## Available data
*****
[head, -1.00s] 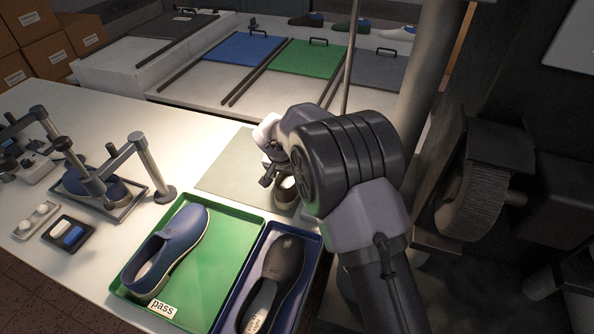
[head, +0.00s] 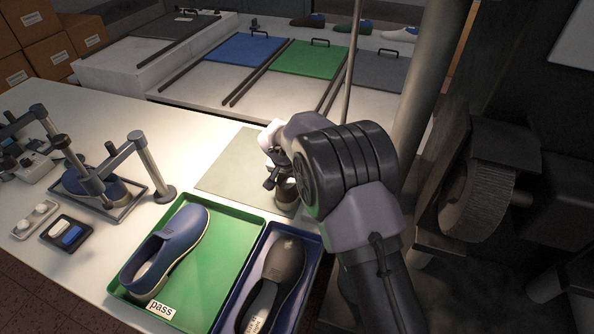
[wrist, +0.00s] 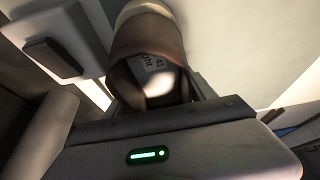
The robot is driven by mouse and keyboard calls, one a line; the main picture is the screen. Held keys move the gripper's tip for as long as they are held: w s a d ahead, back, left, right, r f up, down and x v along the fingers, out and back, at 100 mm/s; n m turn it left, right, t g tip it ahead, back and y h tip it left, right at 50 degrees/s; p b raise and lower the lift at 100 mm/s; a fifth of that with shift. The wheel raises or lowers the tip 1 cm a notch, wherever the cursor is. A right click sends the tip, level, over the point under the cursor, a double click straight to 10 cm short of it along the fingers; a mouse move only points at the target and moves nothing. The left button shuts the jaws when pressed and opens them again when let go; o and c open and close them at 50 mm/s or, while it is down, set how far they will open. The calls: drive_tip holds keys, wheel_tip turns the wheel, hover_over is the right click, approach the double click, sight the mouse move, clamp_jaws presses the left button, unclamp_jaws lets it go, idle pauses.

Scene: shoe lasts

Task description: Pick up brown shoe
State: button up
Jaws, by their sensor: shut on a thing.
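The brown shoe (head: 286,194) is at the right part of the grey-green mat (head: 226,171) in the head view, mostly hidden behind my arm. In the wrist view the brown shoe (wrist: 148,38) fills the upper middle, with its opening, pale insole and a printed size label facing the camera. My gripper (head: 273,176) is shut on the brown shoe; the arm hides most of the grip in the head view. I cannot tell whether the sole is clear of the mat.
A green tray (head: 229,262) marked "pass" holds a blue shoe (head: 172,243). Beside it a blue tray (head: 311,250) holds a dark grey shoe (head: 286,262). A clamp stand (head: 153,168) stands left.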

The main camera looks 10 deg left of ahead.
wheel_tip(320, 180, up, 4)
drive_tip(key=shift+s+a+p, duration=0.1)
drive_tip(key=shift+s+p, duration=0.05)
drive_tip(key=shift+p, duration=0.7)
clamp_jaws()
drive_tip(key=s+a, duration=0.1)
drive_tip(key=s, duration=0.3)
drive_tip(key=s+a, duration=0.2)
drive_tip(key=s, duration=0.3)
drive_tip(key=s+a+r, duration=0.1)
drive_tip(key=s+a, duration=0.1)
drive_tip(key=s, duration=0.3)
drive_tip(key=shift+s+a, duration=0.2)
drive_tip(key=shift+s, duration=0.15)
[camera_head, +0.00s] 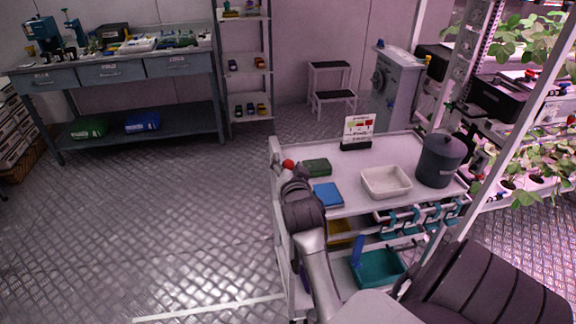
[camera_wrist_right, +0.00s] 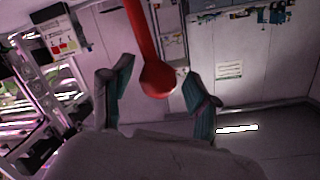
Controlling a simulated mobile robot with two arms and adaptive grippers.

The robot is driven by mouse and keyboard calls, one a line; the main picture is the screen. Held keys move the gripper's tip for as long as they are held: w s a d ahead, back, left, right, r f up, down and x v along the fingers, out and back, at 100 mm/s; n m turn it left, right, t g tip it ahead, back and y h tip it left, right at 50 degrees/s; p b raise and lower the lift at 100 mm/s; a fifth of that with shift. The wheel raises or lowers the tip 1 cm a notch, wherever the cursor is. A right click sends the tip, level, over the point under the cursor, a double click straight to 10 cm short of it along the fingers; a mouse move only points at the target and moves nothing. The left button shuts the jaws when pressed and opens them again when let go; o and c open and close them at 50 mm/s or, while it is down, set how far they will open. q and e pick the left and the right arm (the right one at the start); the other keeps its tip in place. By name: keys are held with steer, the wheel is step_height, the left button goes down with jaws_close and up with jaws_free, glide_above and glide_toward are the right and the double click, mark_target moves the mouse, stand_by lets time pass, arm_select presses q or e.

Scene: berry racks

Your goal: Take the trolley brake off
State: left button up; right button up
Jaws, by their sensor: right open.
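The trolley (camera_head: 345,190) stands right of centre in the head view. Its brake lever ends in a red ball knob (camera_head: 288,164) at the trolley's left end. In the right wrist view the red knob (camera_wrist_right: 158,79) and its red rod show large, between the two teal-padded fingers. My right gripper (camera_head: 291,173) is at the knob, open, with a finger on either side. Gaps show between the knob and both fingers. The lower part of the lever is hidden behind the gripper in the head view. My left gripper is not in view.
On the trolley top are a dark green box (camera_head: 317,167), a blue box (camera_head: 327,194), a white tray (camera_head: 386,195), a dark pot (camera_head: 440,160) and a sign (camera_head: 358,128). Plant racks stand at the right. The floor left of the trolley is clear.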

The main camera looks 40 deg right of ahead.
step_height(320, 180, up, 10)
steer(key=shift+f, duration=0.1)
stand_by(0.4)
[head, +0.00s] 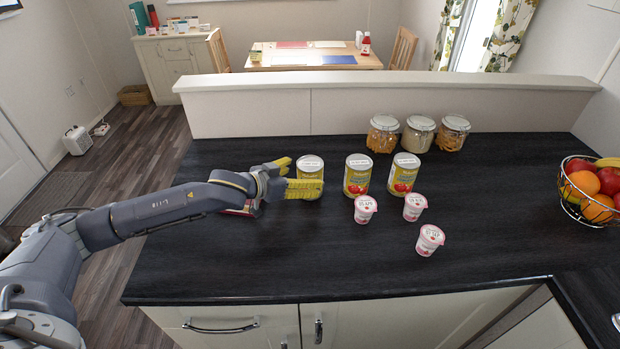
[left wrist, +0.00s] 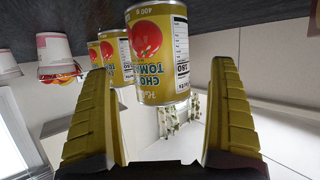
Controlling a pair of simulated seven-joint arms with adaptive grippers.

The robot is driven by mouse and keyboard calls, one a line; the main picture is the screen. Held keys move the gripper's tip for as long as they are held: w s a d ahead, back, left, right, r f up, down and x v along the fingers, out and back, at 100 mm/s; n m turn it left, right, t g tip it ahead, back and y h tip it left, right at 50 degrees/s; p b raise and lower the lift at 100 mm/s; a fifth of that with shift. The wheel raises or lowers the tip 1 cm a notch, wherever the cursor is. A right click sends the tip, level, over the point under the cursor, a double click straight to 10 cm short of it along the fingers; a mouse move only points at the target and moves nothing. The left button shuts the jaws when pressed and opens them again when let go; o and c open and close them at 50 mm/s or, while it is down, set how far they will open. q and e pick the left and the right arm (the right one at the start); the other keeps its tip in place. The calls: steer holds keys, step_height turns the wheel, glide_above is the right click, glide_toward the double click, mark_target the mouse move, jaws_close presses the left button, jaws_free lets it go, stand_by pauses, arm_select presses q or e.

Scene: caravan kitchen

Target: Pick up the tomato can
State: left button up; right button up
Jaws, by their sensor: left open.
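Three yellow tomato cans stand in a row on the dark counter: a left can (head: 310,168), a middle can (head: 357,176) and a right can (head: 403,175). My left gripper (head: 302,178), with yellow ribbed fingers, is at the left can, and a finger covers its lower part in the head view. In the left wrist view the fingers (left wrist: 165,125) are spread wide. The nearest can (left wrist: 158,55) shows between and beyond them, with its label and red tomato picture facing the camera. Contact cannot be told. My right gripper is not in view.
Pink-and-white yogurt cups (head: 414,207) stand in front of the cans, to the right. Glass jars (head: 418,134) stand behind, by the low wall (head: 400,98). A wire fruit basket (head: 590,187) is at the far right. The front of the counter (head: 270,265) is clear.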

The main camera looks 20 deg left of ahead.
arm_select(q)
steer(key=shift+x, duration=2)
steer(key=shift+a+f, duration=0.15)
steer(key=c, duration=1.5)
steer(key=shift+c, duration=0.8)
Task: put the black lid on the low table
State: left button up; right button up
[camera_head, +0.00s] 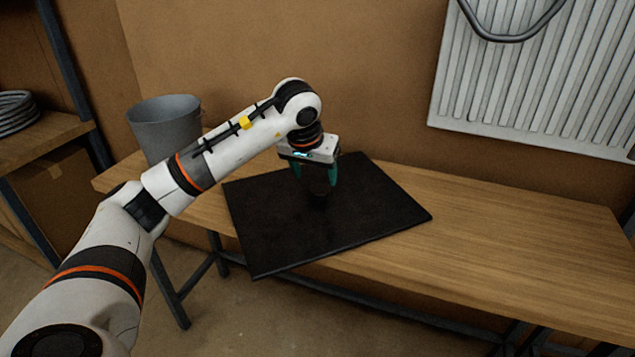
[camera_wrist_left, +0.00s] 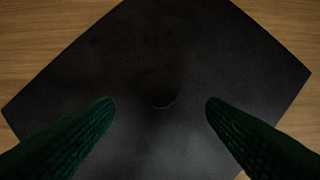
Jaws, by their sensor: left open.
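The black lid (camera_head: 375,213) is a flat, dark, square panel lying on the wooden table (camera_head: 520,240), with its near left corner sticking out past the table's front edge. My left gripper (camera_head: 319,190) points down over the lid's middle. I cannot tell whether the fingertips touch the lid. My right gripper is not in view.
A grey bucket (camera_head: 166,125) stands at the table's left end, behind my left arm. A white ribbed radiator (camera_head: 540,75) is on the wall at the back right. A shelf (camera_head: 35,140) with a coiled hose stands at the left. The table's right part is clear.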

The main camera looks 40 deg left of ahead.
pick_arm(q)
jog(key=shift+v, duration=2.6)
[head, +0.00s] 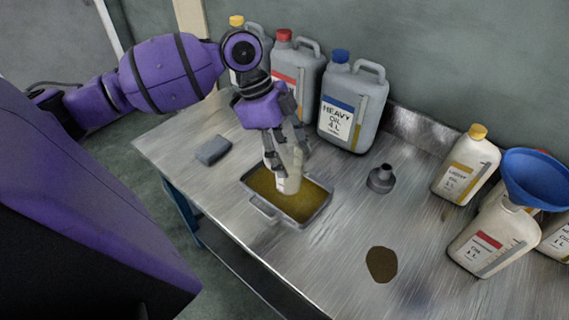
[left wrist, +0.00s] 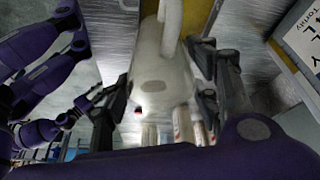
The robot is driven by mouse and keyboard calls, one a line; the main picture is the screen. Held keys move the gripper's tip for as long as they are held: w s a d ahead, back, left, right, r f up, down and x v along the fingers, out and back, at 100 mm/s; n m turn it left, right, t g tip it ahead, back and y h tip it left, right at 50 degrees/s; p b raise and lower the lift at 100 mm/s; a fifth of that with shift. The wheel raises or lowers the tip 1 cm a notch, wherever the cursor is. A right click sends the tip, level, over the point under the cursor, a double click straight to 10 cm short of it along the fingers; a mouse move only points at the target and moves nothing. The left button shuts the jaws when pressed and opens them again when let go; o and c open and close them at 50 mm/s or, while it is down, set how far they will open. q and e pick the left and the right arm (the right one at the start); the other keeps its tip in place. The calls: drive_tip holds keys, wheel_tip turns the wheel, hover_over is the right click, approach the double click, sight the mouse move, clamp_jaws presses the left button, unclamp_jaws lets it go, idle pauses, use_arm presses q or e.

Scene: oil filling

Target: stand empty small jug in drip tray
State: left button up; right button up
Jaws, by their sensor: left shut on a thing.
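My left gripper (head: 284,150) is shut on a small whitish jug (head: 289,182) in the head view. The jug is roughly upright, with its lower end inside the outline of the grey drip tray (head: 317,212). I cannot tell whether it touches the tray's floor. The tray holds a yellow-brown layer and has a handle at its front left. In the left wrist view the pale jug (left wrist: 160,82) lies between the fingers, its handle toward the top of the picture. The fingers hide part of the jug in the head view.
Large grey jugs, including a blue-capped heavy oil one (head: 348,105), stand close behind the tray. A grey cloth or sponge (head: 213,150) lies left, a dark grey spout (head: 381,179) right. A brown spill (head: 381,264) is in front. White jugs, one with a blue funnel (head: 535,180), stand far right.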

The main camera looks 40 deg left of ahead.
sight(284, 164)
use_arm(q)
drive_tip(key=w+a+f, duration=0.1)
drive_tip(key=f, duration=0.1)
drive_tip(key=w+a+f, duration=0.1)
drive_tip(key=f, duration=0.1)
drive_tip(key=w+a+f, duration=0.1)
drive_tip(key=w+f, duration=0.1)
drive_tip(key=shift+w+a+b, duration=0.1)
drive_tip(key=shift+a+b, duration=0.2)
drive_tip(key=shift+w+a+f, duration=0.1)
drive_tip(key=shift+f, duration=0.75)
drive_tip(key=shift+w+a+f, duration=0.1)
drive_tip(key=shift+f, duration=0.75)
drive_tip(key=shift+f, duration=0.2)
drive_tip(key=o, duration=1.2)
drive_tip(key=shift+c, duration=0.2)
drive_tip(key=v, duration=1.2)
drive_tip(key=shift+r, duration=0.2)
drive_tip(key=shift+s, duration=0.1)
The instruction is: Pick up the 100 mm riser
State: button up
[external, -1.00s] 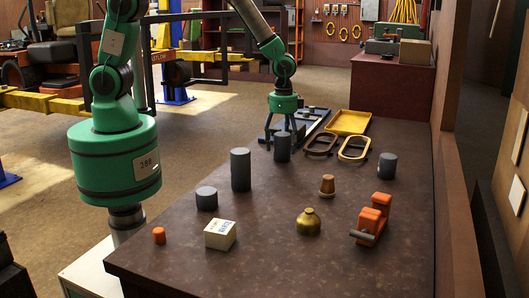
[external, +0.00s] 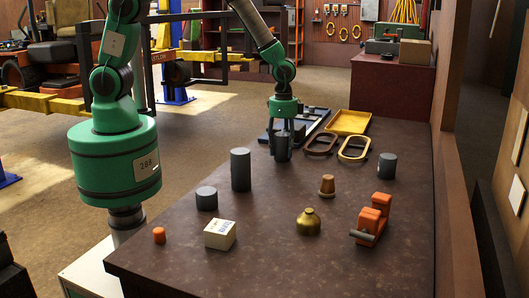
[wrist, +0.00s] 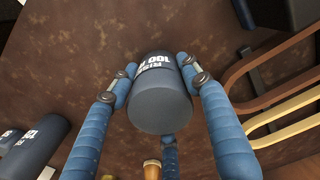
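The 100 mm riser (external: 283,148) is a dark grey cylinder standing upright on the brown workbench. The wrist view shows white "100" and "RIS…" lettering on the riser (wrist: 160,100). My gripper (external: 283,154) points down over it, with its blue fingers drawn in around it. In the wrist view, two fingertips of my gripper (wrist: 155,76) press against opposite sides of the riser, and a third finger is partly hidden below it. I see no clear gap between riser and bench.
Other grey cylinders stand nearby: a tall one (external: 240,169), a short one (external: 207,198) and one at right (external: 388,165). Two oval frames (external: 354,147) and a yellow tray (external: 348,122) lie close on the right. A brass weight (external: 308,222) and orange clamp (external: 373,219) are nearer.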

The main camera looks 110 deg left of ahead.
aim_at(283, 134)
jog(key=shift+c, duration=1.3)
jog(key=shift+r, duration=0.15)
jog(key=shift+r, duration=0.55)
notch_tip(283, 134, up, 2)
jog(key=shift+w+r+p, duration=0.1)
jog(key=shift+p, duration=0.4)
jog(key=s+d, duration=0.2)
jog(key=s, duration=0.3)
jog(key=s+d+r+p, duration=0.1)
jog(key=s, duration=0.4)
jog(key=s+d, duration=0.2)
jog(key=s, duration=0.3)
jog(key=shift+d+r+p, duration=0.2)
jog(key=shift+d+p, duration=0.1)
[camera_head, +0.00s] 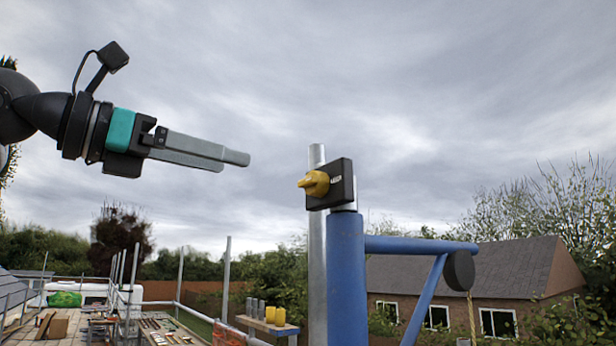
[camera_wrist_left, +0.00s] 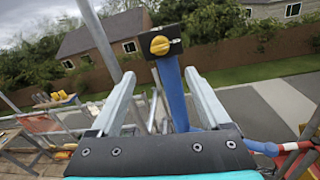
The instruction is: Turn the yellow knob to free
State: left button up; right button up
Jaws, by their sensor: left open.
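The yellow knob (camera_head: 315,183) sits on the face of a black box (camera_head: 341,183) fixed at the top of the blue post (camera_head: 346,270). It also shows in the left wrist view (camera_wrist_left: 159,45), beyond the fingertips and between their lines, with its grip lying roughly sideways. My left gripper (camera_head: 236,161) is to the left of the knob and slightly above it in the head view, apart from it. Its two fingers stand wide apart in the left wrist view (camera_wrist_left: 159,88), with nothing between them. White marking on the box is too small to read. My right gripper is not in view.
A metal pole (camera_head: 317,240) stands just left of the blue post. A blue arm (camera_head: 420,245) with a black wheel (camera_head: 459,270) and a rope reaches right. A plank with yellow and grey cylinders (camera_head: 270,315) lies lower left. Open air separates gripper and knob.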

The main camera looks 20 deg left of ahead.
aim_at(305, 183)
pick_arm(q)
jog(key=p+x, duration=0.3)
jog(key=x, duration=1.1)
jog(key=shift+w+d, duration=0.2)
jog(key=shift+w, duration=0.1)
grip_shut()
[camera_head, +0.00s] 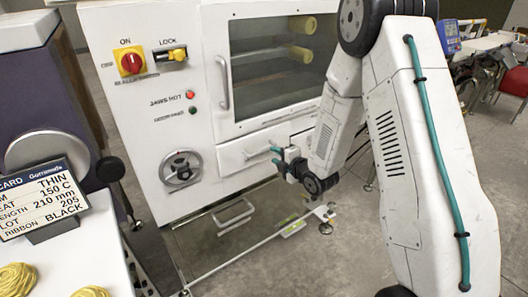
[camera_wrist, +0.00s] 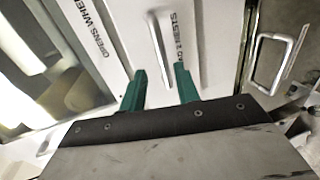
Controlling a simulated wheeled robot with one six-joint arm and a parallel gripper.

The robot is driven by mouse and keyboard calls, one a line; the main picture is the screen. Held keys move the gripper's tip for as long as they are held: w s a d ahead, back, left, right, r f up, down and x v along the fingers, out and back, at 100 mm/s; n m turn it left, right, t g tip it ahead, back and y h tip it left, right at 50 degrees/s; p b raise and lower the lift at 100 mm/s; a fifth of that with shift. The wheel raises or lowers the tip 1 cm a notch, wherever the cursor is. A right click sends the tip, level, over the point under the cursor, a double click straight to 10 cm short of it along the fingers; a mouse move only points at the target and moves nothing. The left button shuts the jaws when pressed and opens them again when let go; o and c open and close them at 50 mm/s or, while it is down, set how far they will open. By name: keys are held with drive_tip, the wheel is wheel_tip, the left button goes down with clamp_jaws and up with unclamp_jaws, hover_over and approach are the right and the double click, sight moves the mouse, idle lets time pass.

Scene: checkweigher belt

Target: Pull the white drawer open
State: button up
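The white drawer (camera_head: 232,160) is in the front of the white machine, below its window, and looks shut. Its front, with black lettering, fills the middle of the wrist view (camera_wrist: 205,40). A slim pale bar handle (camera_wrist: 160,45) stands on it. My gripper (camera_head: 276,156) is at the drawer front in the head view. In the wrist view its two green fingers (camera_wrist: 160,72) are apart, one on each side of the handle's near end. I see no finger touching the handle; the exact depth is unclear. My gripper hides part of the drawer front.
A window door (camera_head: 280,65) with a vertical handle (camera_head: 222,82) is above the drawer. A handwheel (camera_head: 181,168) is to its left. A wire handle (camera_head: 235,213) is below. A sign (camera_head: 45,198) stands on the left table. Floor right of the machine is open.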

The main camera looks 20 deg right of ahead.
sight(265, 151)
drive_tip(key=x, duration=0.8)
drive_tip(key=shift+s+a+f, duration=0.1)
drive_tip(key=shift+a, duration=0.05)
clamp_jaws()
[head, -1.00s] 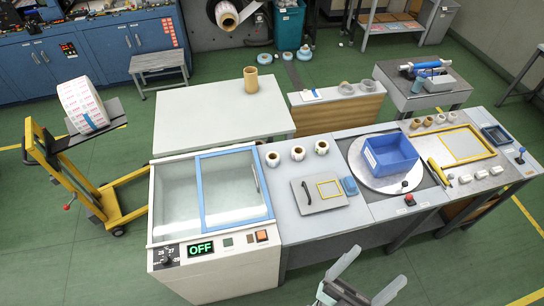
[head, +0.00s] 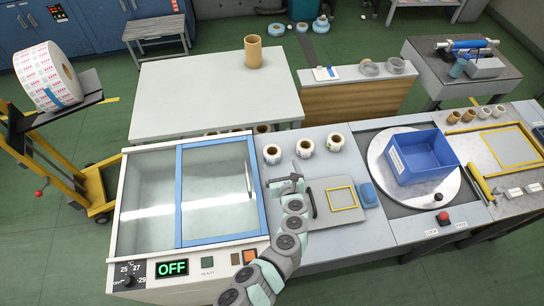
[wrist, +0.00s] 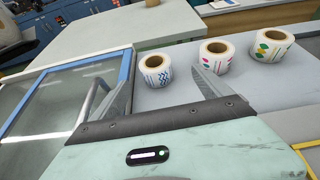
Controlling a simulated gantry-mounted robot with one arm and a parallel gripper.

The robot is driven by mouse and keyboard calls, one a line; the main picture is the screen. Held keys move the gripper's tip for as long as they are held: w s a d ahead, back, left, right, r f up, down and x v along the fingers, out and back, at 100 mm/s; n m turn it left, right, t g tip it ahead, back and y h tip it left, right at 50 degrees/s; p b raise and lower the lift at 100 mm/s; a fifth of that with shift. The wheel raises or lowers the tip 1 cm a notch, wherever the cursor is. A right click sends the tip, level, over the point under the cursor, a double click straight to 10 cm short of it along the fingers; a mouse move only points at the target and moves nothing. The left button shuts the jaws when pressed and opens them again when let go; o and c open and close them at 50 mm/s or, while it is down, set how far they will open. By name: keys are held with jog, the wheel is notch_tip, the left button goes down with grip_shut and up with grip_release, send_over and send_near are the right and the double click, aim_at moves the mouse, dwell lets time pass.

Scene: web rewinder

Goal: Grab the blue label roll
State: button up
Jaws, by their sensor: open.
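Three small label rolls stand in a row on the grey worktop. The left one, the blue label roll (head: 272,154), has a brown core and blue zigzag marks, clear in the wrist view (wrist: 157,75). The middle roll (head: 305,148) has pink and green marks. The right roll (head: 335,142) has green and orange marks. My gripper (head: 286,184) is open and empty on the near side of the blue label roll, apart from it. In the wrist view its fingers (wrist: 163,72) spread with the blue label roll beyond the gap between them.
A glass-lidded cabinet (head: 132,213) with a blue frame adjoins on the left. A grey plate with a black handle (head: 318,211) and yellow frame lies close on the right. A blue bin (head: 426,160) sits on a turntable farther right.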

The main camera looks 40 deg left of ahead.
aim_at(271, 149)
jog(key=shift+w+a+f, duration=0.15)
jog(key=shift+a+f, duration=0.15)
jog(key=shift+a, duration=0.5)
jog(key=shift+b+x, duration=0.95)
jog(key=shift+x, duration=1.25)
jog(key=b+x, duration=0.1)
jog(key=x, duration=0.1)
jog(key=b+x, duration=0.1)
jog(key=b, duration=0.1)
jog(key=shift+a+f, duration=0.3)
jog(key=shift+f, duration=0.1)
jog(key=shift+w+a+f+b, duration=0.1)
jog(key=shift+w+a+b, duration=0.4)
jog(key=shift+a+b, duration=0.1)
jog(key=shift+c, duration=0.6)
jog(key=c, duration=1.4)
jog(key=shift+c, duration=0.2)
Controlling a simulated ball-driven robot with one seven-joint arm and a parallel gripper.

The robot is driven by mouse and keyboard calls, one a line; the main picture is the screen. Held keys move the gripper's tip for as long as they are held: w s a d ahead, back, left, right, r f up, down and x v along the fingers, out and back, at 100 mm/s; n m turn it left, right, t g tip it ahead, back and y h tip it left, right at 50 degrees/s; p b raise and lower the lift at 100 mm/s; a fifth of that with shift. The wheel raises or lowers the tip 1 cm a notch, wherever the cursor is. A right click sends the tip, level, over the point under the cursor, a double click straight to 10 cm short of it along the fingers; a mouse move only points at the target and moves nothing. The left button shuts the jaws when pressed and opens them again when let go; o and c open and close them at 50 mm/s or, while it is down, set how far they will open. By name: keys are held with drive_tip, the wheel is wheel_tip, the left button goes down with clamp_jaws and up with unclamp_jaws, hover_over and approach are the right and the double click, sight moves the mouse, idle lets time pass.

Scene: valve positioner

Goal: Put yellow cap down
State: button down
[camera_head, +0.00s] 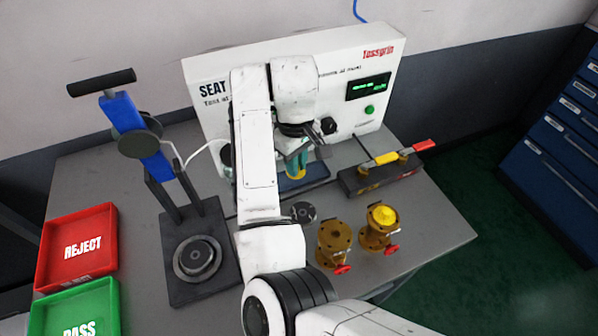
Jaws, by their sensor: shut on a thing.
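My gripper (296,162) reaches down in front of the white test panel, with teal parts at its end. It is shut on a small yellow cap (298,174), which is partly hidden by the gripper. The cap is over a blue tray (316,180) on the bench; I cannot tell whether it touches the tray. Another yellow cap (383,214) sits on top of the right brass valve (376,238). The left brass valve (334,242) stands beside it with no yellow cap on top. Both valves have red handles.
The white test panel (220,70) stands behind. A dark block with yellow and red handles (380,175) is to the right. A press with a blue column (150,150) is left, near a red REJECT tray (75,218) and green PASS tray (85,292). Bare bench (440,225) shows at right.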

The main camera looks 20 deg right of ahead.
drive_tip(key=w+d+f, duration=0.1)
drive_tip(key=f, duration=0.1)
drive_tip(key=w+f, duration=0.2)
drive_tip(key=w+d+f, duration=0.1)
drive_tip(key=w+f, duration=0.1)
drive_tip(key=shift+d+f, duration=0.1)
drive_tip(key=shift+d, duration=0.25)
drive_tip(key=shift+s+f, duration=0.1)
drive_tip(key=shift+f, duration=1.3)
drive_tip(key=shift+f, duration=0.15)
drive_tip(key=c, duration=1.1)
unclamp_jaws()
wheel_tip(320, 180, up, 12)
*****
## What you have to do
Which lines include the word "Task"? Copy every one of them.

## Result below
Task description: Pick up brown shoe
Task: put the black lid on the low table

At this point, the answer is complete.